_Data extract:_
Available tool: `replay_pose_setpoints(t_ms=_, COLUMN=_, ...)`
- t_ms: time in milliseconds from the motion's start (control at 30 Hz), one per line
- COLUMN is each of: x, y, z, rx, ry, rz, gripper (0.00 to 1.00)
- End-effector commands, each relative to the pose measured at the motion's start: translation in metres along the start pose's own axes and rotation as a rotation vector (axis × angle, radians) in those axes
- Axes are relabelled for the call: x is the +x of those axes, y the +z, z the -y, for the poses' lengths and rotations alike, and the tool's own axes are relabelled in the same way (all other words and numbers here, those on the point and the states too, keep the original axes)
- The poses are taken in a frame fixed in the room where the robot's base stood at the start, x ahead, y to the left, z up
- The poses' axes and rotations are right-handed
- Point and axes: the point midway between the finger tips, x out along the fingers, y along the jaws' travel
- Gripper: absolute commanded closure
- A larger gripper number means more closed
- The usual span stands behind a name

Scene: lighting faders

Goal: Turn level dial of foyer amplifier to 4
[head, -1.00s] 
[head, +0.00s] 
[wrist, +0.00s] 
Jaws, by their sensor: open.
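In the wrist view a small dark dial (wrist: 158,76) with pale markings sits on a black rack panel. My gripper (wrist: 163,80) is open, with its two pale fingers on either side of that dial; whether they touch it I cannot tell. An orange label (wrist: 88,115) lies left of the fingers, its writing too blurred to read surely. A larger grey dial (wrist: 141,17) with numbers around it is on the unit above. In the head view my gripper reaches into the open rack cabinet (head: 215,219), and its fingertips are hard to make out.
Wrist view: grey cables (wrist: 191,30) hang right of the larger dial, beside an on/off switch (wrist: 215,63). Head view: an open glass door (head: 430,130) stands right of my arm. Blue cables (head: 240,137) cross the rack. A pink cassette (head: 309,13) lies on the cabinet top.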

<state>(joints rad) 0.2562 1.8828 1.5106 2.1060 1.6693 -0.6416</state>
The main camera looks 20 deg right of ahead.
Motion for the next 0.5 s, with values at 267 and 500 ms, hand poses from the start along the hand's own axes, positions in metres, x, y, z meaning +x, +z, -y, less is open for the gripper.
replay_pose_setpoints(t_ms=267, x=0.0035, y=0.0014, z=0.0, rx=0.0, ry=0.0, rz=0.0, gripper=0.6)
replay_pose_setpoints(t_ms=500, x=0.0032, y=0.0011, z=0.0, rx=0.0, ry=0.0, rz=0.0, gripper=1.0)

_What this task involves:_ Repeat the material above in full, keeping every word.

_Exercise response:_
Available tool: `replay_pose_setpoints(t_ms=_, COLUMN=_, ...)`
- t_ms: time in milliseconds from the motion's start (control at 30 Hz), one per line
- COLUMN is each of: x, y, z, rx, ry, rz, gripper (0.00 to 1.00)
- End-effector commands, each relative to the pose measured at the motion's start: translation in metres along the start pose's own axes and rotation as a rotation vector (axis × angle, radians) in those axes
- Axes are relabelled for the call: x is the +x of those axes, y the +z, z the -y, for the poses' lengths and rotations alike, and the tool's own axes are relabelled in the same way (all other words and numbers here, those on the point and the states too, keep the original axes)
- The poses are taken in a frame fixed in the room where the robot's base stood at the start, x ahead, y to the left, z up
- The poses' axes and rotations are right-handed
- Point and axes: the point midway between the finger tips, x out along the fingers, y along the jaws' travel
- Gripper: absolute commanded closure
- A larger gripper number means more closed
- The usual span stands behind a name

Scene: lighting faders

Goal: Turn level dial of foyer amplifier to 4
[head, -1.00s] 
[head, +0.00s] 
[wrist, +0.00s] 
Jaws, by their sensor: open.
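In the wrist view a small dark dial (wrist: 158,76) with pale markings sits on a black rack panel. My gripper (wrist: 163,80) is open, with its two pale fingers on either side of that dial; whether they touch it I cannot tell. An orange label (wrist: 88,115) lies left of the fingers, its writing too blurred to read surely. A larger grey dial (wrist: 141,17) with numbers around it is on the unit above. In the head view my gripper reaches into the open rack cabinet (head: 215,219), and its fingertips are hard to make out.
Wrist view: grey cables (wrist: 191,30) hang right of the larger dial, beside an on/off switch (wrist: 215,63). Head view: an open glass door (head: 430,130) stands right of my arm. Blue cables (head: 240,137) cross the rack. A pink cassette (head: 309,13) lies on the cabinet top.

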<state>(joints rad) 0.2562 1.8828 1.5106 2.1060 1.6693 -0.6416</state>
The main camera looks 20 deg right of ahead.
Motion for the next 0.5 s, with values at 267 and 500 ms, hand poses from the start along the hand's own axes, positions in metres, x, y, z meaning +x, +z, -y, less is open for the gripper.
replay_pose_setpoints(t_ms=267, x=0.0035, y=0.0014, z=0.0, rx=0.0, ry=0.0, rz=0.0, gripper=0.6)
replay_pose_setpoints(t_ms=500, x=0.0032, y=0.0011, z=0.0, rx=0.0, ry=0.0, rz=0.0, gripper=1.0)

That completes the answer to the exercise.